Fair play to the Shaykh: we could do with more like him. He’s a brave man who honestly admitted after the Charlie Hebdo massacre that the “problem of extremism among Muslims” has nothing to do with the US or the Jews but is the result of Muslim extremists hijacking Islam.

But let’s not pussy-foot around. Like the Old Testament, the Koran has no shortage of nasty bits, including about a hundred verses that call for violent jihad against unbelievers. And this is where Ayaan Hirsi Ali comes in, with her new book: Heretic: Why Islam Needs a Reformation Now. She’s calling for Muslims to accept that humans, not Allah, wrote the Koran, that life before death is at least as important as life after it, that man-made law should be substituted for Sharia, that persecuting those accused of insulting Mohammed is wrong and that rather than calling for jihad, Muslims should call for peace.

I doubt if the Pope is going to mobilise the Swiss Guard to go and fight for persecuted Christians, but he’s absolutely right that the international community has to face up to Islamist evil. Our rulers need to stop bleating about Islam being a religion of peace. “That was unIslamic”, they and Muslim apologists tell us, when some new act of obscene violence is carried out in Allah’s name.

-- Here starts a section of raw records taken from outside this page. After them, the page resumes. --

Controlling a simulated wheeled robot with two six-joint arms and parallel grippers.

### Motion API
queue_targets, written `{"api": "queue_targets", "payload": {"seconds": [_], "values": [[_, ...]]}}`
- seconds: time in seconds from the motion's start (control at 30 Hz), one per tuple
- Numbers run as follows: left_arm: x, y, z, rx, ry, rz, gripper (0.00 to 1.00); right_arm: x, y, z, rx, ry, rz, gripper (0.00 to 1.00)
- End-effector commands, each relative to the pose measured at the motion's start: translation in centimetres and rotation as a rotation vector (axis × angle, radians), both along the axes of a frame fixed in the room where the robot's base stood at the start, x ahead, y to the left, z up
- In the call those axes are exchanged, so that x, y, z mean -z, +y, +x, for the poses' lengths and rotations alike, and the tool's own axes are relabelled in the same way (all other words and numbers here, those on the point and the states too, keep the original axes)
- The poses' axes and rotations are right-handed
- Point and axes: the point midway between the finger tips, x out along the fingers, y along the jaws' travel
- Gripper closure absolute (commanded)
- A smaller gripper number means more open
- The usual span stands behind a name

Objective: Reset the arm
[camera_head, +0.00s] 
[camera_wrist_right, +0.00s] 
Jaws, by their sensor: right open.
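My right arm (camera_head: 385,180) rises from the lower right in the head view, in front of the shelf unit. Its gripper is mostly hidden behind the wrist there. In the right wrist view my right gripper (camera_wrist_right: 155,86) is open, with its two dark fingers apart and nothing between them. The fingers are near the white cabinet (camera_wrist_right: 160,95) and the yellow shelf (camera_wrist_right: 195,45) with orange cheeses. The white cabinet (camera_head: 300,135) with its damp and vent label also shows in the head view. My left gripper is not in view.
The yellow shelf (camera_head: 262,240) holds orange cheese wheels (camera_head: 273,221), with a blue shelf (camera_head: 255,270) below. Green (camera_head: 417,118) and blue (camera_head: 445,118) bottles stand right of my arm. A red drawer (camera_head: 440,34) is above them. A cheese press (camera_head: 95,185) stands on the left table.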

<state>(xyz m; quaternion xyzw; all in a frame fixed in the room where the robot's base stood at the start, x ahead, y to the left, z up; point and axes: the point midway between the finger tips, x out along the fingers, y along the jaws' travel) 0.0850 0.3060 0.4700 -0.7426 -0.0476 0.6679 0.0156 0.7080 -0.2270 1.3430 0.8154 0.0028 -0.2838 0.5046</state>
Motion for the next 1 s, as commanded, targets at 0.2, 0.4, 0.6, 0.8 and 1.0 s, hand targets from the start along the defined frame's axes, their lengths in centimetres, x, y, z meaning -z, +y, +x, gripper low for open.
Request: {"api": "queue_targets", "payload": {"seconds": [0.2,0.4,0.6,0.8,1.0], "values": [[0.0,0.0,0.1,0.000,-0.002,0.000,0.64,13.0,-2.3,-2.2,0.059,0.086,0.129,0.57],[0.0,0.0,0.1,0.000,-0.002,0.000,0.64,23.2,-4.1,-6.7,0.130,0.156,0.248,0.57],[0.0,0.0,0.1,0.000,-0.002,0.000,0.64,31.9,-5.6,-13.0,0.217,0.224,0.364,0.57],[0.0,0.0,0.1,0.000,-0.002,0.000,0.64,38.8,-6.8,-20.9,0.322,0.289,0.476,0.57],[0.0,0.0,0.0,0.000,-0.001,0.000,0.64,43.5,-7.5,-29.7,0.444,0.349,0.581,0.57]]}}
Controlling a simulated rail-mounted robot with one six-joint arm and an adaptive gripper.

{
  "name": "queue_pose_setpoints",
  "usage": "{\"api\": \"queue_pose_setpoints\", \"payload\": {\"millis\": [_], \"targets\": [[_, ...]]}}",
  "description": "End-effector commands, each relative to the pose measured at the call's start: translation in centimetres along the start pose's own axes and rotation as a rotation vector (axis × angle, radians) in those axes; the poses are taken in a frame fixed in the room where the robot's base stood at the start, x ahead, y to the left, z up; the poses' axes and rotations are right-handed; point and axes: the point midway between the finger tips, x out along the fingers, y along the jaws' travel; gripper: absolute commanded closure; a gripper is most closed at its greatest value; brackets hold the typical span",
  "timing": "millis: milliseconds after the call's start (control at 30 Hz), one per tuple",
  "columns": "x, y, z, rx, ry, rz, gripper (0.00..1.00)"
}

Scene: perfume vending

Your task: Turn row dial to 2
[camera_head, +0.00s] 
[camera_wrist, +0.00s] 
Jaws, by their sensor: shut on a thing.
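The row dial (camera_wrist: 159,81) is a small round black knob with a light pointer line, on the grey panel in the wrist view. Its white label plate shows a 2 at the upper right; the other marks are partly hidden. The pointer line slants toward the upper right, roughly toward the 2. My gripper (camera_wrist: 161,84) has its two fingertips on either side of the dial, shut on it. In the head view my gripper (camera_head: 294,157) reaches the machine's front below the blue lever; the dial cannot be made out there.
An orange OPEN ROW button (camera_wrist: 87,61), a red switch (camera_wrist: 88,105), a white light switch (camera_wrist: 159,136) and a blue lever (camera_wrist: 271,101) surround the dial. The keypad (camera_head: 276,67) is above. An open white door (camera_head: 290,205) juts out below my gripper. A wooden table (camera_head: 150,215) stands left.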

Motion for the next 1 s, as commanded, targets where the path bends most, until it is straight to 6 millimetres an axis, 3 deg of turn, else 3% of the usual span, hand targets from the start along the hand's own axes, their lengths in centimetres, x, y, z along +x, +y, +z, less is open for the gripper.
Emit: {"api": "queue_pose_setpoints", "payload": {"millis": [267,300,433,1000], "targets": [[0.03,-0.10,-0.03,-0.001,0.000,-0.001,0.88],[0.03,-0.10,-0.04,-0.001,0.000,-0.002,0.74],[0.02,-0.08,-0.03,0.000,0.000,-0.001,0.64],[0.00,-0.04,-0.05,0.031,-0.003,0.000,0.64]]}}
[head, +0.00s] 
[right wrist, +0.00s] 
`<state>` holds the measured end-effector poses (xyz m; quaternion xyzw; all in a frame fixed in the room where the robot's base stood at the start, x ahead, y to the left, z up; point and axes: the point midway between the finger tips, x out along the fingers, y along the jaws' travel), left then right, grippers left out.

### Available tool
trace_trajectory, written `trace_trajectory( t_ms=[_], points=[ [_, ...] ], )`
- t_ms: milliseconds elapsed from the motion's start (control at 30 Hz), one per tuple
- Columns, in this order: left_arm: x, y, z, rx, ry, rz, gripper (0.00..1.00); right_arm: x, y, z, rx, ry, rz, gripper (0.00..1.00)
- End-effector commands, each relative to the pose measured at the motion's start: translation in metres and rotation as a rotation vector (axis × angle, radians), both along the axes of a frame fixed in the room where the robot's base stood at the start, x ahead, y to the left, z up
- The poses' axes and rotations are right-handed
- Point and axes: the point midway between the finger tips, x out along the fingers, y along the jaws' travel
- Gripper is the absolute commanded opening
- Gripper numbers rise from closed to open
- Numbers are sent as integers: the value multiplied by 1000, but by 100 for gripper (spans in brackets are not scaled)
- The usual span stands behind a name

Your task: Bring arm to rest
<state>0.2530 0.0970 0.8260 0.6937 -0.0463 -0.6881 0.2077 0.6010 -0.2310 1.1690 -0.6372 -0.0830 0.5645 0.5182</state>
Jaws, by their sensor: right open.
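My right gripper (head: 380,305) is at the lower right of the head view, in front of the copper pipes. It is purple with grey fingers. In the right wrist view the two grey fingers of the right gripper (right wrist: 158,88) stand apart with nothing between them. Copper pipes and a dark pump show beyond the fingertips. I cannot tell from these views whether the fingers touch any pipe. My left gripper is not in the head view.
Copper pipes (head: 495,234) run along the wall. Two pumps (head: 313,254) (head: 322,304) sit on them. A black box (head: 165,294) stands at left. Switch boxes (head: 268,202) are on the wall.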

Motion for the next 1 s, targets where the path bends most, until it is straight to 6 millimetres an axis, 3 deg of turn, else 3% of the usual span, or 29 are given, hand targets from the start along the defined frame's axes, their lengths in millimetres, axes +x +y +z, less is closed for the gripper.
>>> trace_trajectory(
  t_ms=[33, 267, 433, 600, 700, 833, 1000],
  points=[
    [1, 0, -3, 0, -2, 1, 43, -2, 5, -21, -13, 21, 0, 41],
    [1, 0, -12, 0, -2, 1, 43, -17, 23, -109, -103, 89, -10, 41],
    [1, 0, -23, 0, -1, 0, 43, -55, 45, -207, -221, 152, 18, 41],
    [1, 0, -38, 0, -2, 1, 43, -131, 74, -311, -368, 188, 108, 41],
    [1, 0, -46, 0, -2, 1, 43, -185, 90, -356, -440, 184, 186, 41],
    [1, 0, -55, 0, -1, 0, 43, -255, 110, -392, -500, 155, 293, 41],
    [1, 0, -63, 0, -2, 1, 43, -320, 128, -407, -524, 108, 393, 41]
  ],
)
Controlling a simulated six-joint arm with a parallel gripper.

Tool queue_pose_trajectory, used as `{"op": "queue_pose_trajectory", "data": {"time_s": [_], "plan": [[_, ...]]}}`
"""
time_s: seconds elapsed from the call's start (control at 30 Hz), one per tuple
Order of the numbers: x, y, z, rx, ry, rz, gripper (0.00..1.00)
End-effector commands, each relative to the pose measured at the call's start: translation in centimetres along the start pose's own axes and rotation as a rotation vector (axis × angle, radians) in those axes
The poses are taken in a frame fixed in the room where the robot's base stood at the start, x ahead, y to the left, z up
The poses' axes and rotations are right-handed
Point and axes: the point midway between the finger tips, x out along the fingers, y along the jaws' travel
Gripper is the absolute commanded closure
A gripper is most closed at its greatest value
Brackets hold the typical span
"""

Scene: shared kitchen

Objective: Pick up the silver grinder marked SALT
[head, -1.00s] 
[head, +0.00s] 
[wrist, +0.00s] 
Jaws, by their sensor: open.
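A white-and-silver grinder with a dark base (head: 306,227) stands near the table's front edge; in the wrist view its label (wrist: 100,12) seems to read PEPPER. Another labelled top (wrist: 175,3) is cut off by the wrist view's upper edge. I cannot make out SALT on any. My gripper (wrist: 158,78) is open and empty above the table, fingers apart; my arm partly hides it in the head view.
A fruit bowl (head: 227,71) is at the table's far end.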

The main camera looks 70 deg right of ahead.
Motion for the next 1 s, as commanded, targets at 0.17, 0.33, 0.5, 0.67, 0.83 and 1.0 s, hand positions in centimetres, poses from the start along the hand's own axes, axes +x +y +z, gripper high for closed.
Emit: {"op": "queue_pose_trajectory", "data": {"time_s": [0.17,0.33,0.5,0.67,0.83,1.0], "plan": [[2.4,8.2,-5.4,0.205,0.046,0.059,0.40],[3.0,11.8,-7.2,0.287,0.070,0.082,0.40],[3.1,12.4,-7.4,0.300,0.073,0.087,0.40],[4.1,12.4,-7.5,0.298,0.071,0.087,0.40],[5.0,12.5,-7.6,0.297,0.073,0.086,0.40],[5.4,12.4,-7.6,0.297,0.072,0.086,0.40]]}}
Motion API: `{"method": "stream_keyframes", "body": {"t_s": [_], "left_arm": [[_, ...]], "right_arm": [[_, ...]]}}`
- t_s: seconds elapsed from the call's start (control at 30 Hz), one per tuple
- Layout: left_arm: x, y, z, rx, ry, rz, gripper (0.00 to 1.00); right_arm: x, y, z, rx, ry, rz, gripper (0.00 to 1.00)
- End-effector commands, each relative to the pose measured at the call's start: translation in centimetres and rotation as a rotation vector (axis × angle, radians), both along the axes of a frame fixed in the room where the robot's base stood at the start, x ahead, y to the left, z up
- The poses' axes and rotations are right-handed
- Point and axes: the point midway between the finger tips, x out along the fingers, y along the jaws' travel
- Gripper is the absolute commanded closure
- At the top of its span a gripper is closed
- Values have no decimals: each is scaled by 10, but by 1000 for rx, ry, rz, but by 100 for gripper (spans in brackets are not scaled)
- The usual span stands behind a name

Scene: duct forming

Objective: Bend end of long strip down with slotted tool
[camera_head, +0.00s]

Er, no. Only if you’re being selective. The beheaders have plenty of doctrinal justifications to call on.
Christianity was reformed when Christians accepted that sacred texts were not absolutely sacrosanct and modernised itself in the light of new circumstances, new ideas and robust debate. It was a rocky road, but it ended in a good place morally. Unfortunately, it’s now under threat from Western spinelessness and Islamist zealotry.

It’s going to take more than turning the other cheek. This atheist is with the Pope. There’s nothing wrong with a crusade against evil, and Islamist evil is what all decent people — Muslim or not — must tackle before it’s too late.